ALAMEDA — It has become almost a given in the NFL.
Denver Broncos coach Mike Shanahan will take a running back, any back, throw him behind an offensive line that excels at the zone-blocking scheme, sit back and reap the dividends of yet another 1,000-yard season.
Yet, that theory has been put to the ultimate test this season as running back after running back goes down with injury and forces Shanahan to dig deep into his stockpile of players.
"It's kind of unusual to actually go through five, and you're on six, seven, eight," Shanahan said in a conference call Wednesday. "I don't think I've ever been through that. We have some good guys that have come in here, worked hard, and they have been productive the last couple of weeks."
Tatum Bell is the latest option used by Shanahan in a season that has seen four different running backs start games.
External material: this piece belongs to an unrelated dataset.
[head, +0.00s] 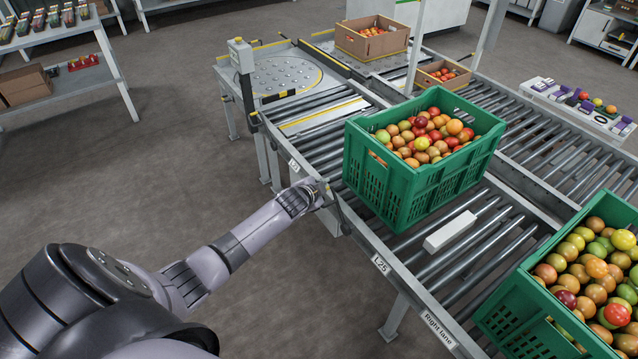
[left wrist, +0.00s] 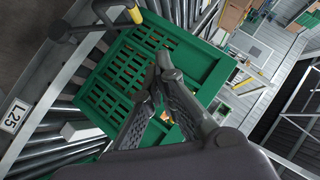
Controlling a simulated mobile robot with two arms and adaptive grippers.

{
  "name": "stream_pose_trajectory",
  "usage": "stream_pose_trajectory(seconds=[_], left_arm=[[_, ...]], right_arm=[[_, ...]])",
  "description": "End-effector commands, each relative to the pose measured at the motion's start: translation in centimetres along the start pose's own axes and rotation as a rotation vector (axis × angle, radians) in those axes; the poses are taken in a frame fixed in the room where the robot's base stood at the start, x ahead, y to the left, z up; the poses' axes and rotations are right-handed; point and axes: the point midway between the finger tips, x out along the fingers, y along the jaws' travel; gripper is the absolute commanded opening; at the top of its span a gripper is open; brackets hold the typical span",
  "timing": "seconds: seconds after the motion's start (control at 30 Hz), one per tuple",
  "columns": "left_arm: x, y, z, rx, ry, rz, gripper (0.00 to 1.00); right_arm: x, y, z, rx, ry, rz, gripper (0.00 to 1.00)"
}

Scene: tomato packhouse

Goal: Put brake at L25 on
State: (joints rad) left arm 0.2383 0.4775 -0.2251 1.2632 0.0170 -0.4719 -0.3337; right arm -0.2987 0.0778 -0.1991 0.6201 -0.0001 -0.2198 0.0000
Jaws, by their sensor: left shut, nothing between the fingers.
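The L25 label (head: 380,264) is on the near side rail of the roller conveyor; it also shows at the left of the left wrist view (left wrist: 14,116). Which way the lever is set, I cannot tell. My left gripper (head: 320,191) is at the rail beside the green crate (head: 400,192), up the rail from the label. In the wrist view its fingers (left wrist: 162,62) are shut and empty, in front of the crate (left wrist: 92,97). My right gripper is out of view.
A white block (head: 450,231) lies on the rollers between the tomato-filled crate and a second green crate (head: 540,318). The near rail carries a "Right lane" label (head: 438,329). Cardboard boxes (head: 371,42) stand farther back. The floor left of the conveyor is clear.

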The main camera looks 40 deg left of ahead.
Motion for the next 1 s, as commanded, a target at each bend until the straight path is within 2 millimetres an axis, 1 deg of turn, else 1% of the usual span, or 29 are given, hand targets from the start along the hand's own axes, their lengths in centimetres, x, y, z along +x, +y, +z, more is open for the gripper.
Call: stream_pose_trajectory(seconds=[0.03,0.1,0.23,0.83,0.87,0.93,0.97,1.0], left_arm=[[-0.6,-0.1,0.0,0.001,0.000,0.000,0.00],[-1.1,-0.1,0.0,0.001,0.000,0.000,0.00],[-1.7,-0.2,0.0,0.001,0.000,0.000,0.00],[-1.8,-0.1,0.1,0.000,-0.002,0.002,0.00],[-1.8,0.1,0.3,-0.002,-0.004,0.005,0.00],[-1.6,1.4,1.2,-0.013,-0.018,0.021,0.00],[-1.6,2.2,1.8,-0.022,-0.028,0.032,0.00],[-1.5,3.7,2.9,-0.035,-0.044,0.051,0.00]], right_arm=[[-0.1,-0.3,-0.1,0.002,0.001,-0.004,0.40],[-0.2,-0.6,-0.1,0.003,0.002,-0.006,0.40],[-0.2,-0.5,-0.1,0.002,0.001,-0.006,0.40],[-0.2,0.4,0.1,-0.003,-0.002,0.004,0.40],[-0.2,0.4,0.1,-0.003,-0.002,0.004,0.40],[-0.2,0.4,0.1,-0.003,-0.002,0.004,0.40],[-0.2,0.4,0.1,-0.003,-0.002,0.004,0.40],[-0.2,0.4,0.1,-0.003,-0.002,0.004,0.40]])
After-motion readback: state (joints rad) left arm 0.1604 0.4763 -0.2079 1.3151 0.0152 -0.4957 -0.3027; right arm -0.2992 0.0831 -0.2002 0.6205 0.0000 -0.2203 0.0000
Bell is expected to start Sunday against the Raiders.
It won't help much for the Raiders to watch videotape of their first game against the Broncos this season.
In that game, Andre Hall, Michael Pittman, Selvin Young and Peyton Hillis combined for 114 yards and three touchdowns on 27 carries in a season-opening 41-14 Denver victory.
Of those, only Hillis is healthy and assured of playing Sunday. Oh, and he is a rookie, the overlooked part of the Arkansas trio that included Darren McFadden and Felix Jones.
Pittman leads the Broncos with 320 yards. Therefore, it is likely that the Broncos will finish without a 1,000-yard runner for the second straight season and only the third time under Shanahan.
Bell was out of the league two weeks ago. He was cut by the Broncos during training camp and let go by the Detroit Lions after a brief stint. He is hopeful of regaining the form that enabled him to rush for 1,025 yards with the Broncos in 2006.
Don't rule it out when it comes to the Broncos. Six players have posted one or more 1,000-yard rushing seasons in Shanahan's 14 seasons. Those six combined for 11 such campaigns.
By comparison, the Raiders have only five 1,000-yard rushers the past 14 seasons. None of those cracks the top six marks by Broncos backs during that time.
Furthermore, 13 Denver running backs boast of at least one 100-yard game during that span. Those backs combined for a league-high 94 100-yard games.
As a result, it has become common for people to surmise that any back could reach 1,000 yards in Shanahan's offense. Shanahan takes umbrage with the suggestion.
"Sometimes that's overrated," he said. "You always have to have talent. You can't just plug anybody back there. There are a lot of football players that can come in and help your football team win.
"You're just hoping that your scouting staff can find guys that fit within your scheme, know your terminology and can help you out on Sunday; the game's not too big for them."